Just about anything high-class audiophile stuff is controversial.
You are wrong on one thing. Music is, or at least had been made on superb studio-class equipment. It's a shame to listen it on low quality equipment including the bad cables.
Speaker cables need to have low resistance. This is needed to keep sound quality. A good cables have resistance less than 1/30 of the speakers they power. The connectors add some resistance, so the common way to compensate is to use the overkill cables. #12 is quite common and usable up to 5 meters for 8 ohm speakers, for 4 ohm thicker wire is needed.
There is the other way to compensate for the cable resistance and other problems. Negative feedback point can be moved away from the power amplifier output terminals to the speaker terminals. This however makes more problems, this time much worse from an audiophile view on subject.
Re:Do you remember tube data? (Score:3, Informative)
I think you, and at least four other people in this thread, are getting confused and talking about amplifiers like you'd use in your home stereo system, as opposed to the kind that you'd plug a guitar into.
Overdriving the signal from a guitar to one degree or another is how nearly every player with an electric guitar gets the sound they want.
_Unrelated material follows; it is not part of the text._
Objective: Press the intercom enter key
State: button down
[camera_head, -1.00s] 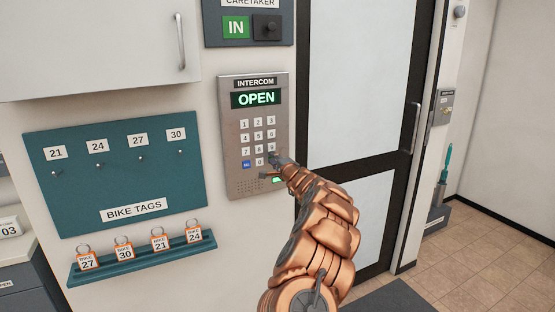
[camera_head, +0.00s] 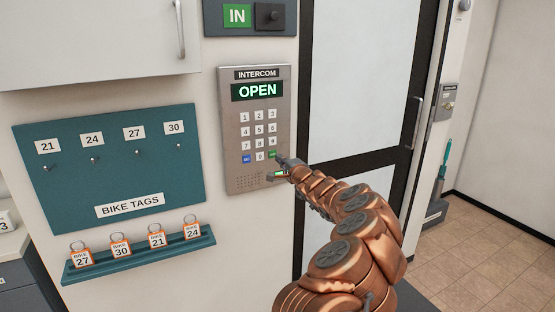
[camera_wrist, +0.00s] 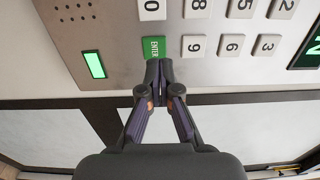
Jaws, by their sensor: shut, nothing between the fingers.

They aren't overdriving at the power amplification stage, it's all in the pre-amp, but those are both in "the amplifier" that they connect their guitar to.
This tube discussion is also mostly unrelated to audiophiles. No one is seriously debating that a tube amp sounds the same as a solid state amp. Audiophiles are the people who claim that things like $7000 speaker wire and magic "Shakti stones" placed around their stereo improve the sound, but refuse to test that theory in a scientific way.